"This rational analysis of design, from which writing will spring, is so essential in all its parts, that a child who, before being confided to my care, already wrote many of the letters, has taken six days to learn to draw a perpendicular or a horizontal line; he spent fifteen days before imitating a curve and an oblique. Indeed the greater number of my pupils, are for a long time incapable of even imitating the movements of my hand upon the paper, before attempting to draw a line in a determined direction. The most imitative, or the least stupid ones, produce a sign diametrically opposite to that which I show them and all of them confound the points of conjunction of two lines no matter how evident this is. It is true that the thorough knowledge I have given them of lines and of configuration helps them to make the connection which must be established between the plane and the various marks with which they must cover the surface, but in the study rendered necessary by the deficiency of my pupils, the progression in the matter of the vertical, the horizontal, the oblique, and the curve must be determined by the consideration of the difficulty of comprehension and of execution which each offers to a torpid intelligence and to a weak unsteady hand.
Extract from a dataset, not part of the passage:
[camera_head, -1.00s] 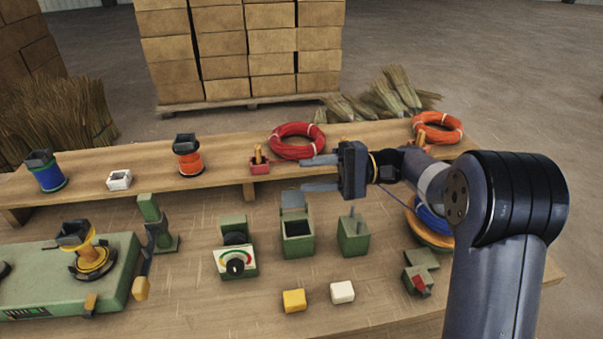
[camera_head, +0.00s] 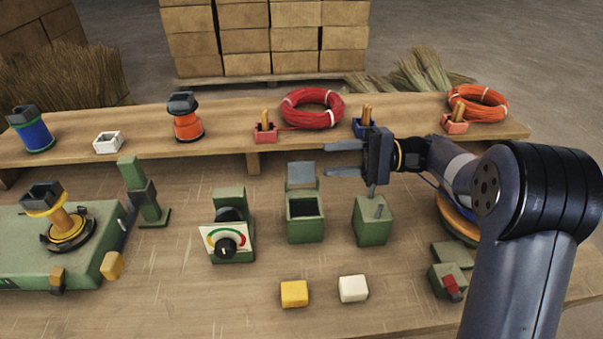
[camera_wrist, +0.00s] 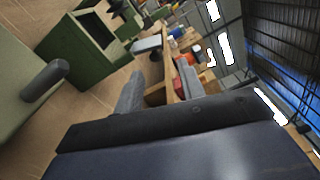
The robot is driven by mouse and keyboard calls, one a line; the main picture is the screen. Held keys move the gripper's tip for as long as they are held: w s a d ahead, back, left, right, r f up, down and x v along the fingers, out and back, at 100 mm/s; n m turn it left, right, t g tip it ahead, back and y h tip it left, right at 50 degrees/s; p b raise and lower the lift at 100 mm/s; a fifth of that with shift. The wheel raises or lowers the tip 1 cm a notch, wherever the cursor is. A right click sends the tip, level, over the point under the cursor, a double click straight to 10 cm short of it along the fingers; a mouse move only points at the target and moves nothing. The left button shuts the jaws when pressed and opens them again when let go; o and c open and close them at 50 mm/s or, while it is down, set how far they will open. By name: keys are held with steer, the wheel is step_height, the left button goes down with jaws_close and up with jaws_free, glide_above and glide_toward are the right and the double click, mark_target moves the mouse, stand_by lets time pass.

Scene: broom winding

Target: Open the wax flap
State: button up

"I do not speak here of merely having them perform a difficult thing, since I have them surmount a series of difficulties and for this reason I ask myself if some of these difficulties are not greater and some less, and if they do not grow one from the other, like theorems. Here are the ideas which have guided me in this respect.

"The vertical is a line which the eye and the hand follow directly, going up and down. The horizontal line is not natural to the eye, nor to the hand, which lowers itself and follows a curve (like the horizon from which it has taken its name), starting from the centre and going to the lateral extremity of the plane.

"The oblique line presupposes more complex comparative ideas, and the curve demands such firmness and so many differences in its relation to the plane that we would only lose time in taking up the study of these lines. The most simple line then, is the vertical, and this is how I have given my pupils an idea of it.

"The first geometric formula is this: only straight lines may be drawn from one given point to another.

"Starting from this axiom, which the hand alone can demonstrate, I have fixed two points upon the blackboard and have connected them by means of a vertical. My pupils try to do the same between the dots they have upon their paper, but with some the vertical descends to the right of the point and with others, to the left, to say nothing of those whose hand diverges in all directions. To arrest these various deviations which are often far more defects of the intelligence and of the vision, than of the hand, I have thought it wise to restrict the field of the plane, drawing two vertical lines to left and right of the points which the child is to join by means of a parallel line half way between the two enclosing lines. If these two lines are not enough, I place two rulers vertically upon the paper, which arrest the deviations of the hand absolutely. These material barriers are not, however, useful for very long. We first suppress the rulers and return to the two parallel lines, between which the idiot learns to draw the third line. We then take away one of the guiding lines, and leave, sometimes that on the right, sometimes that on the left, finally taking away this last line and at last, the dots, beginning by erasing the one at the top which indicates the starting point of the line and of the hand. The child thus learns to draw a vertical without material control, without points of comparison.

"The same method, the same difficulty, the same means of direction are used for the straight horizontal lines. If, by chance, these lines begin well, we must await until the child curves them, departing from the centre and proceeding to the extremity as nature commands him, and because of the reason which I have explained. If the two dots do not suffice to sustain the hand, we keep it from deviating by means of the parallel lines or of the rulers.

"Finally, have him trace a horizontal line, and by uniting with it a vertical ruler we form a right angles. The child will begin to understand, in this way, what the vertical and horizontal lines really are, and will see the relation of these two ideas as he traces a figure.

"In the sequence of the development of lines, it would seem that the study of the oblique should immediately follow that of the vertical and the horizontal, but this is not so! The oblique which partakes of the vertical in its inclination, and of the horizontal in its direction, and which partakes of both in its nature (since it is a straight line), presents perhaps, because of its relation to other lines, an idea too complex to be appreciated without preparation."

Thus Séguin goes on through many pages, to speak of the oblique in all directions, which he has his pupils trace between two parallels. He then tells of the four curves which he has them draw to right and left of a vertical and above and below a horizontal, and concludes: "So we find the solution of the problems for which we sought—the vertical line, the horizontal, the oblique, and the four curves, whose union forms the circle, contain all possible lines, all writing.